Each of the twenty-three chapters in The Land of Plenty is titled with a character’s name. Six chapters are Johnny Hagen’s, five revolve around Walt Connor, three Carl Belcher, two each for Hagen and Winters, and one each for Marie, Ellen, and “The Light Man” who is trying to collect money from Hagen on his electricity bill. In this way, Cantwell is able to describe both action and motivation from different perspectives; in fact, in what is a daring move, the first chapter of The Land of Plenty is narrated from the consciousness of Carl Belcher, who of course becomes one of the leading villains in the story. Cantwell’s method works well; instead of feeling that the odds have been stacked in this class war, readers view Depression situations from the perspectives of all the different characters, strikers and managers alike.
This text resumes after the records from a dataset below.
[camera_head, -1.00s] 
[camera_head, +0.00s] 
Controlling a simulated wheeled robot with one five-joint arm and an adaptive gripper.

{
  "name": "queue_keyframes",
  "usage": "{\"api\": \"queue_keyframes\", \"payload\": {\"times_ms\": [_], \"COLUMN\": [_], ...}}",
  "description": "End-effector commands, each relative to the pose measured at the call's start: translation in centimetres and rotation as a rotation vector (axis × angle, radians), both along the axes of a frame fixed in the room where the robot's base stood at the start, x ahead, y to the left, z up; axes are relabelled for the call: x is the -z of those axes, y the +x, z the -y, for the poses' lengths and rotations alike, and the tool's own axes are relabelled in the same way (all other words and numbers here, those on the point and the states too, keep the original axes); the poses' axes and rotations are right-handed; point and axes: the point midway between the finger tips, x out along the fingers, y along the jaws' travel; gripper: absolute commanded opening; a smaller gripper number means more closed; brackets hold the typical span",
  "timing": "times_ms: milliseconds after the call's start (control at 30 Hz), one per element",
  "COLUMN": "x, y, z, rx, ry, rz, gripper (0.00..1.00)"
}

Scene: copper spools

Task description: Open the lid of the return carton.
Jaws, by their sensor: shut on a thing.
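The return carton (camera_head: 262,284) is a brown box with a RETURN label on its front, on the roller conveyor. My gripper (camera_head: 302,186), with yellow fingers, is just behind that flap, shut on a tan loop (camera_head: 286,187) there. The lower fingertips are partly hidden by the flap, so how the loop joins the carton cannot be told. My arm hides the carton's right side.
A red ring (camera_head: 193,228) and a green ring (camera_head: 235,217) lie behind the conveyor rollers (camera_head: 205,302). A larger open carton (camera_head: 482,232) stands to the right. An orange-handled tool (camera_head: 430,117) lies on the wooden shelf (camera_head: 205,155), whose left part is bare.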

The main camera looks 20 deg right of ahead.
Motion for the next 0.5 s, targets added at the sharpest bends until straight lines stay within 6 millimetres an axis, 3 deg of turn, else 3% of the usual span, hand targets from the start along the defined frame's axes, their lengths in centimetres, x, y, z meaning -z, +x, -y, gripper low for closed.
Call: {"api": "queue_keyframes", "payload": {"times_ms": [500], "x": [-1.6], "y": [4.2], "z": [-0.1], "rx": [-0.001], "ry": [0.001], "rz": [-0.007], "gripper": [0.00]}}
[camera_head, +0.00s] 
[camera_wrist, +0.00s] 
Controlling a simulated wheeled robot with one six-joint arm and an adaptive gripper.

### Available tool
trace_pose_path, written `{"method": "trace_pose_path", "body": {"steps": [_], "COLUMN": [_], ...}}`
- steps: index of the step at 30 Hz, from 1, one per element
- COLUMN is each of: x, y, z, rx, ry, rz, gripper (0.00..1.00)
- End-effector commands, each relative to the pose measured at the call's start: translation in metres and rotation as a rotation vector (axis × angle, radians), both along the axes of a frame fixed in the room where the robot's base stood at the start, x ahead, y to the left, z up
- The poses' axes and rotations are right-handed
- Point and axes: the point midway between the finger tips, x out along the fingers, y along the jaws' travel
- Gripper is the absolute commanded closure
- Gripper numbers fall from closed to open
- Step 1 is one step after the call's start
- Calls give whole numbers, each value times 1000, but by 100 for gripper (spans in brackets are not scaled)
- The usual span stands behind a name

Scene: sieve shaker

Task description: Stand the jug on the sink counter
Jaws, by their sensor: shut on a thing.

While the major action in the novel is carried by the more experienced characters such as Hagen, Winters, and Carl, the title of part 2—“The Education of a Worker”— shows that the novel is really about the next generation, Johnny and Walt, and these two characters have nearly half the chapters in the book, all but four in part 2. The parallels between the two young men are clear, for both have had to forgo plans for college to return to work. Yet while Johnny learns over the course of the novel that “the workingman hasn’t got a chance,” Walt goes over to management. It is his education as well...
(The entire section is 485 words.)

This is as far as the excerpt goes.